Über die Optimierung in Hinsicht auf Platz und Zeit steckt darin sogar noch eine: eine Optimierung im Hinblick auf Form.

Wenn Sie Zustand denken - sei das eine Summe wie oben oder eine Datenklasse wie Person, Auktion oder Produkt -, dann denken Sie auch immer sofort an eine konkrete Struktur. Sie überlegen sehr sorgfältig, wie die aussehen soll. Davon hängen Klassen-, Datei- und Datenbankstrukturen ab. Bei solchen Strukturen darf Ihnen kein Fehler unterlaufen. Davon hängt ja viel ab. Sie zu ändern, allemal, wenn sie persistent sind, macht viel Aufwand.

Was aber, wenn es nicht mehr um Zustand geht? Dann müssen Sie nicht mehr über die eine beste Struktur für Daten nachdenken. Bei der obigen Summe ist diese Struktur trivial. Aber nehmen wir eine Software für ein Ortsamt: Wie sollte darin am besten die Klasse oder Tabelle oder das Dokument für einen Einwohner strukturiert sei?

Wie lange sollte man darüber nachdenken? Wieviele Anforderungen sollte man dafür analysieren? Nach wievielen Jahren Entwicklung und Änderungen an der Software kann man sich sicher sein?
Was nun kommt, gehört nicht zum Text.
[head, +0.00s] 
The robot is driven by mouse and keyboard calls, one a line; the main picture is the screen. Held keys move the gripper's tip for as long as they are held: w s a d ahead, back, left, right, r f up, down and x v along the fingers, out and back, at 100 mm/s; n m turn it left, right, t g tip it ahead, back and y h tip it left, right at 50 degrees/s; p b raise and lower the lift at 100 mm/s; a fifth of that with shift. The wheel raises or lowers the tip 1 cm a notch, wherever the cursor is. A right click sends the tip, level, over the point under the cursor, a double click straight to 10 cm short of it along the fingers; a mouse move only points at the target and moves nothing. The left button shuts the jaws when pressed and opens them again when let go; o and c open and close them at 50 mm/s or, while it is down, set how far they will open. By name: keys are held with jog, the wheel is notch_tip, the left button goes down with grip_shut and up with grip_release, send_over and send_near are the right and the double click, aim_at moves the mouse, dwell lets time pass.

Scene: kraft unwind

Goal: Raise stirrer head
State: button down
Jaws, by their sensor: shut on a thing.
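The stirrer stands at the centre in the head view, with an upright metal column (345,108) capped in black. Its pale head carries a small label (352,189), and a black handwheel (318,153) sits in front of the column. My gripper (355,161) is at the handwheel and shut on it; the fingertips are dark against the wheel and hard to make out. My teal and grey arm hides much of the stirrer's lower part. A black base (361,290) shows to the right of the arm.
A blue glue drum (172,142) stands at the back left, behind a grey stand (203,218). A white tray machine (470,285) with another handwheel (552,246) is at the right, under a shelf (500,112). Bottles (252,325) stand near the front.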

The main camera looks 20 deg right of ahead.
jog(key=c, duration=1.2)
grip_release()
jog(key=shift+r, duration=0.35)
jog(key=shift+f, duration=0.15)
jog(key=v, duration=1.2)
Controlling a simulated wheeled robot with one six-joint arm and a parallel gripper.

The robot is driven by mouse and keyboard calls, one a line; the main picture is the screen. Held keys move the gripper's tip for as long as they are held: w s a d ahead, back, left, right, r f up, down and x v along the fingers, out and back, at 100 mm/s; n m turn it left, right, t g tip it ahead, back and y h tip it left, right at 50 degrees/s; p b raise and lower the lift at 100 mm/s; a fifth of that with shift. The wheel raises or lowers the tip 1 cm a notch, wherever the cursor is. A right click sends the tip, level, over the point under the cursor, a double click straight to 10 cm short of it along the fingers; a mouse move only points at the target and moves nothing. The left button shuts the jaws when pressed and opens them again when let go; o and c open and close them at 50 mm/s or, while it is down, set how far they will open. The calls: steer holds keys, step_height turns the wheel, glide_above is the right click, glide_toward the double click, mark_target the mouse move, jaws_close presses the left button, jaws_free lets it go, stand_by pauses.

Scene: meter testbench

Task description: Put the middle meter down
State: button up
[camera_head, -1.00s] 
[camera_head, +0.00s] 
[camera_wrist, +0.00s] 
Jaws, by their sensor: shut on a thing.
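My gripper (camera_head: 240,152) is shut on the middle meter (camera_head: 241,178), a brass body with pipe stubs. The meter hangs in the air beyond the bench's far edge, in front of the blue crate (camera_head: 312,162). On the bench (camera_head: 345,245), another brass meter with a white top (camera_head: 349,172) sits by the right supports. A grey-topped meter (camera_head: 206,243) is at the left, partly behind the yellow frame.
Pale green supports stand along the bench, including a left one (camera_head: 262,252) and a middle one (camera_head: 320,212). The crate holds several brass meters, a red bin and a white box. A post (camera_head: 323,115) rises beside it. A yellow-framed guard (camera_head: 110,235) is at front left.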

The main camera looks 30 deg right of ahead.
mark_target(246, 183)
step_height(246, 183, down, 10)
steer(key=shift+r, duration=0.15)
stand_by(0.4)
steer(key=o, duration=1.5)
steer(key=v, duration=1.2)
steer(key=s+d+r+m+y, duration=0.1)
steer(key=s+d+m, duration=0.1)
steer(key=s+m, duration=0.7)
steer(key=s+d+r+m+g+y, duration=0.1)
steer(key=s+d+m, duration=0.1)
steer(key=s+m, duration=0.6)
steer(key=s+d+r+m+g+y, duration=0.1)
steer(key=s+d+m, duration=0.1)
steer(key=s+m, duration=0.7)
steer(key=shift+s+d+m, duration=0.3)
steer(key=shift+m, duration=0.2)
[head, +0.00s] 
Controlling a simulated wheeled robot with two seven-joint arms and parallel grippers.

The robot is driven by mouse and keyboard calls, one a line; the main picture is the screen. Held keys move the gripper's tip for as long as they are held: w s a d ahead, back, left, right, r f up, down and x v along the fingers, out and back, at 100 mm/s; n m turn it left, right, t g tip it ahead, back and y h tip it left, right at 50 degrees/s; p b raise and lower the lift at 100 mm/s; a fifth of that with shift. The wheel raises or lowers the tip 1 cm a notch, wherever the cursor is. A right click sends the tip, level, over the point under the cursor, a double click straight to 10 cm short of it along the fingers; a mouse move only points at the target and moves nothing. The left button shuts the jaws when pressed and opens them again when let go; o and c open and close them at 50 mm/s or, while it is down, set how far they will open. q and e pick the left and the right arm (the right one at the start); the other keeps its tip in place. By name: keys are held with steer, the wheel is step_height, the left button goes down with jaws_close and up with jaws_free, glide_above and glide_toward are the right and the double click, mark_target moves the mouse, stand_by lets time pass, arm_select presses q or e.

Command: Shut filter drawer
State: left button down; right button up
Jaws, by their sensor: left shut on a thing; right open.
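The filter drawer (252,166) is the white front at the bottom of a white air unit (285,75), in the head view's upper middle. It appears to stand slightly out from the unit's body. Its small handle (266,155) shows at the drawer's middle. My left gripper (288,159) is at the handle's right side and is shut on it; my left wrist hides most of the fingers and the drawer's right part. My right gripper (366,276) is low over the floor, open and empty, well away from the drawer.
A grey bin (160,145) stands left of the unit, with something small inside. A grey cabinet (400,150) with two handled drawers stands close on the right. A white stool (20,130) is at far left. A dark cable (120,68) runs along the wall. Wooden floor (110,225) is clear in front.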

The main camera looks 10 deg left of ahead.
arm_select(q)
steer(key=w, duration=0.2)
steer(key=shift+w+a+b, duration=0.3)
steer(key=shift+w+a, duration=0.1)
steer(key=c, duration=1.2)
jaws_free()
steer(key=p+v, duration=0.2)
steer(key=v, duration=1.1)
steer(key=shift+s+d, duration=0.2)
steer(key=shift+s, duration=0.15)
Ich weiß es nicht. Und deshalb ist für mich jede Festlegung ohne Erfahrung und Mustererkennung eine vorzeitige Optimierung.

Die Lösung besteht für mich darin, das harte Nachdenken aufzugeben. Schluss mit Zustand! Stattdessen einfach nur Veränderungen speichern. So, wie sie in einem Inkrement gerade anfallen.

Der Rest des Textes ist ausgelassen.